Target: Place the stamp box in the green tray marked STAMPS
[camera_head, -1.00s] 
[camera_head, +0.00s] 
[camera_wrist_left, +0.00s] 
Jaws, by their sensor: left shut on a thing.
● ● ● ●
STATED TASK. Quote the listing in full, please, keeping every line exact.

SOLUTION FOR THIS PROBLEM.
Target: Place the stamp box in the green tray marked STAMPS
[camera_head, -1.00s] 
[camera_head, +0.00s] 
[camera_wrist_left, +0.00s] 
Jaws, by their sensor: left shut on a thing.

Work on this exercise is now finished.